Postage stamps depicting Icelandic minerals
- In 1998-1999, Iceland Post issued a series of postage stamps depicting the minerals of Iceland. These are the only Icelandic stamps to feature minerals. Four mineral samples from the IINH Mineral Collection are featured on these stamps: scolecite, stilbite and heulandite from Teigarhorn in Berufjörður Fjord and Iceland spar (a variety of calcite) from Helgastaðir in Reyðarfjörður Fjord.

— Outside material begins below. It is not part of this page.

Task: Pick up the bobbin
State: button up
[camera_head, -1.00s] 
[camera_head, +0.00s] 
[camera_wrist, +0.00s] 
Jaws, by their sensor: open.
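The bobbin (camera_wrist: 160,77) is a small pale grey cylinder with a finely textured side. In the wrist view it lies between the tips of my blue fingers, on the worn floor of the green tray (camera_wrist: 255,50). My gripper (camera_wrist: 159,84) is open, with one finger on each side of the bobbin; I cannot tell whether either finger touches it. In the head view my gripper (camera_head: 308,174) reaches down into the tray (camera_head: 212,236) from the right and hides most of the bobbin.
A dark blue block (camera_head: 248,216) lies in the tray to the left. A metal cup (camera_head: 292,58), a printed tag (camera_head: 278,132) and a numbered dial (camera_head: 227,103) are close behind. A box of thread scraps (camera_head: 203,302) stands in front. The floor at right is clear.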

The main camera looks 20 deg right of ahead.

- Iceland has long been famed for its beautiful zeolites – scolecite, stilbite and heulandite in particular. These minerals form over time in rock cavities and fissures and can be found in old basalt strata at various locations, although they are most common in the East Fjords. Teigarhorn is the best-known zeolite site in Iceland.
- Scolesite (CaAl2Si3O10.3H2O) forms quadrilateral, oblong crystals, typically white or semi-transparent. These thin crystals grow in masses and radiate out from a single point. They can be up to 12 cm long.
- Stilbite (NaCa2Al5Si13O36.14H2O) forms flat, white crystals with a pearly lustre. Crystals, up to 7 cm long, tend to widen and thicken towards their ends and form bundles or sheaves.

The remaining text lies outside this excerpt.